Repeat what the lines below say, word for word, and skip every image.

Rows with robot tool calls
::::::
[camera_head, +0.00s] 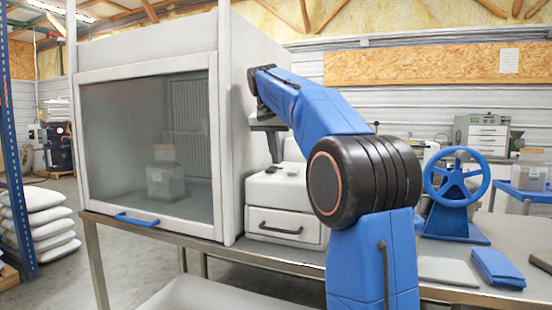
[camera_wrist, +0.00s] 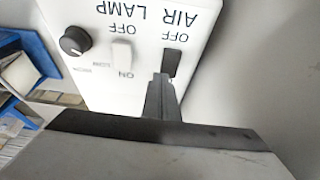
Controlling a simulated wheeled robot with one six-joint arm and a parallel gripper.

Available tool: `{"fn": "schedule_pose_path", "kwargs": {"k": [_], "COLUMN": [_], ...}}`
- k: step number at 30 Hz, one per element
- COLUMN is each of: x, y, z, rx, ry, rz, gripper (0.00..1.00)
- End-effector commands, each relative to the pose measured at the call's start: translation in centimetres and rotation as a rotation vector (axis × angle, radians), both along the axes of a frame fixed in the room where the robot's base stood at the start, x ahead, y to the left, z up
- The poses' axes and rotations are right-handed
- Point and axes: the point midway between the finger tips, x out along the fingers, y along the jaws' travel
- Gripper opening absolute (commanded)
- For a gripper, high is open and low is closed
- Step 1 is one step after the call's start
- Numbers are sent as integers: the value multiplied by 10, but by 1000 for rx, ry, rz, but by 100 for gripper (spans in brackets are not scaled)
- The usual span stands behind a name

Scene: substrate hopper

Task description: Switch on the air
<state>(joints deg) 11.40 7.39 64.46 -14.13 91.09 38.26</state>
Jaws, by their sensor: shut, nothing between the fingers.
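The white control panel (camera_wrist: 140,20) shows upside down in the wrist view, with AIR and LAMP labels. The dark AIR rocker switch (camera_wrist: 173,60) sits beside an OFF mark; its other end is hidden by my fingertips. Its ON mark is not visible. My gripper (camera_wrist: 166,80) is shut and empty, its tips overlapping the lower end of the AIR switch in the picture. I cannot tell if they touch it. In the head view my arm reaches to the right side of the white cabinet (camera_head: 236,130), where the panel cannot be made out.
The pale LAMP switch (camera_wrist: 122,54) and a black knob (camera_wrist: 75,41) are left of the AIR switch. The cabinet's glass front (camera_head: 140,150) is down, with a blue handle (camera_head: 135,219). A white drawer unit (camera_head: 285,205) and a blue handwheel (camera_head: 457,178) stand on the bench.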

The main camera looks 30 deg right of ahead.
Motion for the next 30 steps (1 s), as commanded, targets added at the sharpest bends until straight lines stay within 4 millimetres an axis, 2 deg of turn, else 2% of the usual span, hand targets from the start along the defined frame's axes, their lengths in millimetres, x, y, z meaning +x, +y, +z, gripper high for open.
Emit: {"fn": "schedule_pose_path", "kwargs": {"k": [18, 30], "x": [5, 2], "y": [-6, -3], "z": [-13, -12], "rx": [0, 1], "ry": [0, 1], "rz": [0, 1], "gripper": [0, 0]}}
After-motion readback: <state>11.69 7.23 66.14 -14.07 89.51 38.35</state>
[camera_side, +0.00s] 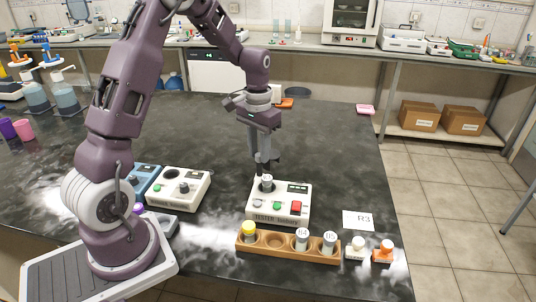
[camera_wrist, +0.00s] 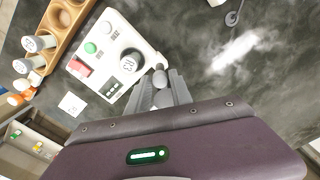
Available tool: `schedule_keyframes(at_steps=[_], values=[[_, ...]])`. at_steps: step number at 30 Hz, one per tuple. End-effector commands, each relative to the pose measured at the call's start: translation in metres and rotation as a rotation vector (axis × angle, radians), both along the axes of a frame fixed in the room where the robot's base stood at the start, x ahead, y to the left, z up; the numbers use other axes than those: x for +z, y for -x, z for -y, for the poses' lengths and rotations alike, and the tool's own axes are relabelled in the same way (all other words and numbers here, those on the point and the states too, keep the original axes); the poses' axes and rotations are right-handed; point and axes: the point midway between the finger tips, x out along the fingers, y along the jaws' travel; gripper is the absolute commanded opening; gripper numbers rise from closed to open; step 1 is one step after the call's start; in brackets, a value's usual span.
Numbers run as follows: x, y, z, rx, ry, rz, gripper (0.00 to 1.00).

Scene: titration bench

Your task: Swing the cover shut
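The white tester (camera_side: 277,204) stands on the dark bench, with a green button, a red switch and a small display; it also shows in the wrist view (camera_wrist: 103,47). A white-capped vial (camera_wrist: 128,65), its label seeming to read R3, stands upright in the tester's well. A dark part (camera_wrist: 148,52) beside the vial may be the cover; its hinge and angle are unclear. My gripper (camera_side: 264,169) points down just behind the vial. In the wrist view its fingers (camera_wrist: 161,77) are close together beside the tester, near small grey rounded parts. I cannot tell whether they grip anything.
A wooden rack (camera_side: 288,254) with several holes and labelled vials stands in front of the tester. A card marked R3 (camera_side: 358,221) lies to its right, near white (camera_side: 356,248) and orange (camera_side: 383,251) small blocks. Another white device (camera_side: 178,188) stands left. The bench behind is mostly clear.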

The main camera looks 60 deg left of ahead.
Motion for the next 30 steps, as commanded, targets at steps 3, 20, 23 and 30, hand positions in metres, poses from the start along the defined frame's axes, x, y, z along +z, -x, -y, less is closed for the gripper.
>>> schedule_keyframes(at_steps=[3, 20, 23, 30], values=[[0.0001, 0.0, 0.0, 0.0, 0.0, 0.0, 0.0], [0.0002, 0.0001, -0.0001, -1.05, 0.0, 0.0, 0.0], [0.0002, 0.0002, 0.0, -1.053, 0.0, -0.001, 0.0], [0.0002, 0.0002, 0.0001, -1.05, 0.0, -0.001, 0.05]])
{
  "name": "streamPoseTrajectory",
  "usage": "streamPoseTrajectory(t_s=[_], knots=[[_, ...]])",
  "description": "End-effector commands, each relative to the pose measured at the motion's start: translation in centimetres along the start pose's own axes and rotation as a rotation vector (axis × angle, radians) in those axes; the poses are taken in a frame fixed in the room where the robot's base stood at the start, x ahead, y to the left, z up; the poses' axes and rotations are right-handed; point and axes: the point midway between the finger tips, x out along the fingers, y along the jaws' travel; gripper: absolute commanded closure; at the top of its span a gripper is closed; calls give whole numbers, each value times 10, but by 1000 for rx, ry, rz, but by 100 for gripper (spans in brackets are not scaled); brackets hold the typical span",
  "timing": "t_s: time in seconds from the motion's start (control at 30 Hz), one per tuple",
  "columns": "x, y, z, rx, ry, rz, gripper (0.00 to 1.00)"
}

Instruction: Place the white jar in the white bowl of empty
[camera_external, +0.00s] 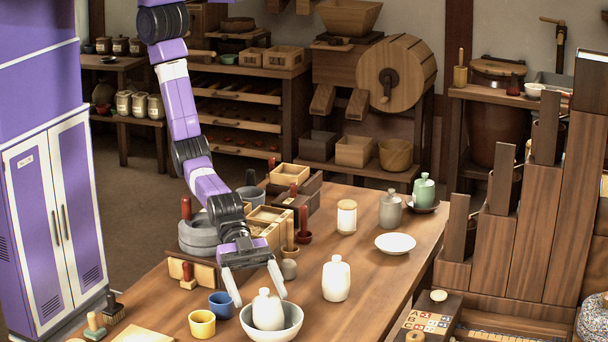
::::::
:: PROBLEM SOLUTION ::
[camera_head, +0.00s] 
[camera_wrist, +0.00s] 
Controlling a simulated wheeled robot with one six-joint arm and a parallel gripper.

Available tool: `{"fn": "schedule_pose_path", "kwargs": {"k": [_], "COLUMN": [_], ...}}`
- k: step number at 30 Hz, one per element
- COLUMN is each of: x, y, z, rx, ry, rz, gripper (0.00..1.00)
- End-effector commands, each relative to the pose measured at the call's start: translation in centimetres and rotation as a rotation vector (axis × angle, radians), both along the axes of a frame fixed in the room where the robot's base stood at the start, x ahead, y to the left, z up
- The poses' axes and rotations are right-handed
- Point and axes: the point midway between the finger tips, x out along the fingers, y along the jaws' travel
- Gripper opening absolute (commanded)
- For a gripper, high is open and low is closed
- Step 1 is one step after the call's start
- Numbers are sent as integers: the value multiplied by 10, but by 1000 for rx, ry, rz, but by 100 for gripper (spans in brackets are not scaled)
- The usual span stands behind a name

Scene: substrate hopper

Task description: Switch on the air
<state>(joints deg) 11.40 7.39 64.46 -14.13 91.09 38.26</state>
Jaws, by their sensor: shut, nothing between the fingers.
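The white control panel (camera_wrist: 140,20) shows upside down in the wrist view, with AIR and LAMP labels. The dark AIR rocker switch (camera_wrist: 173,60) sits beside an OFF mark; its other end is hidden by my fingertips. Its ON mark is not visible. My gripper (camera_wrist: 166,80) is shut and empty, its tips overlapping the lower end of the AIR switch in the picture. I cannot tell if they touch it. In the head view my arm reaches to the right side of the white cabinet (camera_head: 236,130), where the panel cannot be made out.
The pale LAMP switch (camera_wrist: 122,54) and a black knob (camera_wrist: 75,41) are left of the AIR switch. The cabinet's glass front (camera_head: 140,150) is down, with a blue handle (camera_head: 135,219). A white drawer unit (camera_head: 285,205) and a blue handwheel (camera_head: 457,178) stand on the bench.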

The main camera looks 30 deg right of ahead.
Motion for the next 30 steps (1 s), as commanded, targets added at the sharpest bends until straight lines stay within 4 millimetres an axis, 2 deg of turn, else 2% of the usual span, hand targets from the start along the defined frame's axes, their lengths in millimetres, x, y, z meaning +x, +y, +z, gripper high for open.
Emit: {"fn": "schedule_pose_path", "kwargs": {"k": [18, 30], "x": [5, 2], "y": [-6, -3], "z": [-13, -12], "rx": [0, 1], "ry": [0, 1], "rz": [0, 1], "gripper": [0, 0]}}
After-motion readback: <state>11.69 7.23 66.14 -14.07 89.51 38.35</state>
[camera_side, +0.00s] 
[camera_wrist, +0.00s] 
Available tool: `schedule_keyframes(at_steps=[_], values=[[_, ...]])`. at_steps: step number at 30 Hz, one per tuple. End-effector commands, each relative to the pose measured at the call's start: translation in metres and rotation as a rotation vector (axis × angle, radians), both along the axes of a frame fixed in the room where the robot's base stood at the start, x ahead, y to the left, z up; the numbers use other axes than those: x for +z, y for -x, z for -y, for the poses' lengths and rotations alike, and the tool's own axes are relabelled in the same way (all other words and numbers here, those on the point and the states too, keep the original axes); the poses' axes and rotations are right-handed; point and axes: the point midway between the finger tips, x out along the fingers, y along the jaws' travel; gripper is the absolute commanded opening; gripper numbers rise from closed to open; step 1 is one step after the call's start; in brackets, a value's usual span.
Numbers run as follows: x, y, z, rx, ry, rz, gripper (0.00 to 1.00).

Scene: titration bench

Your task: Swing the cover shut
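The white tester (camera_side: 277,204) stands on the dark bench, with a green button, a red switch and a small display; it also shows in the wrist view (camera_wrist: 103,47). A white-capped vial (camera_wrist: 128,65), its label seeming to read R3, stands upright in the tester's well. A dark part (camera_wrist: 148,52) beside the vial may be the cover; its hinge and angle are unclear. My gripper (camera_side: 264,169) points down just behind the vial. In the wrist view its fingers (camera_wrist: 161,77) are close together beside the tester, near small grey rounded parts. I cannot tell whether they grip anything.
A wooden rack (camera_side: 288,254) with several holes and labelled vials stands in front of the tester. A card marked R3 (camera_side: 358,221) lies to its right, near white (camera_side: 356,248) and orange (camera_side: 383,251) small blocks. Another white device (camera_side: 178,188) stands left. The bench behind is mostly clear.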

The main camera looks 60 deg left of ahead.
Motion for the next 30 steps, as commanded, targets at steps 3, 20, 23 and 30, hand positions in metres, poses from the start along the defined frame's axes, x, y, z along +z, -x, -y, less is closed for the gripper.
>>> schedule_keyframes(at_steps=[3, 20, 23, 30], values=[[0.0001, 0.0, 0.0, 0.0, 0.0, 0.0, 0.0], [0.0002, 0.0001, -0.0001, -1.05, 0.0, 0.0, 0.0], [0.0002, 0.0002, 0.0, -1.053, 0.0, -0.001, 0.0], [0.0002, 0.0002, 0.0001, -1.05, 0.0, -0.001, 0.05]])
{
  "name": "streamPoseTrajectory",
  "usage": "streamPoseTrajectory(t_s=[_], knots=[[_, ...]])",
  "description": "End-effector commands, each relative to the pose measured at the motion's start: translation in centimetres along the start pose's own axes and rotation as a rotation vector (axis × angle, radians) in those axes; the poses are taken in a frame fixed in the room where the robot's base stood at the start, x ahead, y to the left, z up; the poses' axes and rotations are right-handed; point and axes: the point midway between the finger tips, x out along the fingers, y along the jaws' travel; gripper: absolute commanded closure; at the top of its span a gripper is closed; calls give whole numbers, each value times 10, but by 1000 for rx, ry, rz, but by 100 for gripper (spans in brackets are not scaled); brackets hold the typical span",
  "timing": "t_s: time in seconds from the motion's start (control at 30 Hz), one per tuple",
  "columns": "x, y, z, rx, ry, rz, gripper (0.00 to 1.00)"
}

Instruction: Place the white jar in the white bowl of empty
[camera_external, +0.00s] 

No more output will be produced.